DATASET SECTION
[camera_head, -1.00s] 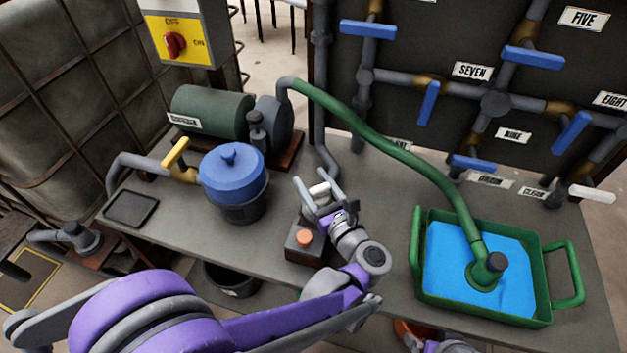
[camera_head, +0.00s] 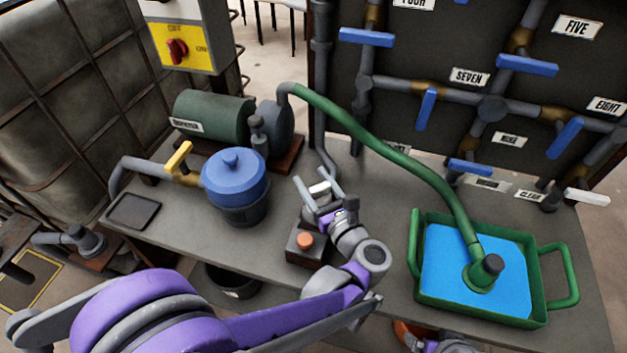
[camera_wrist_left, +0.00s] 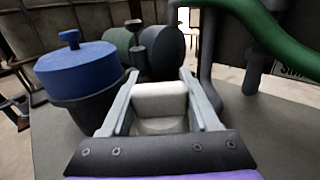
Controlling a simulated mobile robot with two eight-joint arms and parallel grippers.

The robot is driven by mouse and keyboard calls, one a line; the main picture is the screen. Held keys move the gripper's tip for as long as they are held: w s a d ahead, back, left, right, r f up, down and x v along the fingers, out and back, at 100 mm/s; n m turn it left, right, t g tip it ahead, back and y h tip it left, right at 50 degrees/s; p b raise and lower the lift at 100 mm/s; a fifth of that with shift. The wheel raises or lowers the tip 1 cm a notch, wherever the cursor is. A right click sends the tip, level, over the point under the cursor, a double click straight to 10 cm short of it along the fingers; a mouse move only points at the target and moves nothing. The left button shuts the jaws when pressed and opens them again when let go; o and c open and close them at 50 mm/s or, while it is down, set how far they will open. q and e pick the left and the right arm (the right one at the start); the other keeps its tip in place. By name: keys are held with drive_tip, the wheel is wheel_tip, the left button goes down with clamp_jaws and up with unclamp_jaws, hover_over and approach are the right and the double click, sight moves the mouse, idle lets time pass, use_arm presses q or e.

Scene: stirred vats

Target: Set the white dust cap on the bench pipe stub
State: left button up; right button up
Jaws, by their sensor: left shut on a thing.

WORK INSTRUCTIONS
Omit every picture, then reproduce the rest of the listing exactly.

CORRECT RESPONSE
[camera_head, -1.00s] 
[camera_head, +0.00s] 
[camera_wrist_left, +0.00s] 
Controlling a simulated mobile robot with two eight-joint arms and parallel grippers.

The robot is driven by mouse and keyboard calls, one a line; the main picture is the screen. Held keys move the gripper's tip for as long as they are held: w s a d ahead, back, left, right, r f up, down and x v along the fingers, out and back, at 100 mm/s; n m turn it left, right, t g tip it ahead, back and y h tip it left, right at 50 degrees/s; p b raise and lower the lift at 100 mm/s; a fifth of that with shift. The wheel raises or lowers the tip 1 cm a notch, wherever the cursor is. A right click sends the tip, level, over the point under the cursor, a double click straight to 10 cm short of it along the fingers; a mouse move only points at the target and moves nothing. The left button shuts the jaws when pressed and opens them again when let go; o and c open and close them at 50 mm/s or, while it is down, set how far they will open. q and e pick the left and the right arm (the right one at the start); the other keeps its tip in place. By name: keys are held with drive_tip, the wheel is wheel_tip, the left button goes down with clamp_jaws and up with unclamp_jaws, hover_over and approach are the right and the double click, sight moves the mouse, idle lets time pass, use_arm presses q or e.

Scene: stirred vats

Target: Set the white dust cap on the bench pipe stub
State: left button up; right button up
Jaws, by their sensor: left shut on a thing.

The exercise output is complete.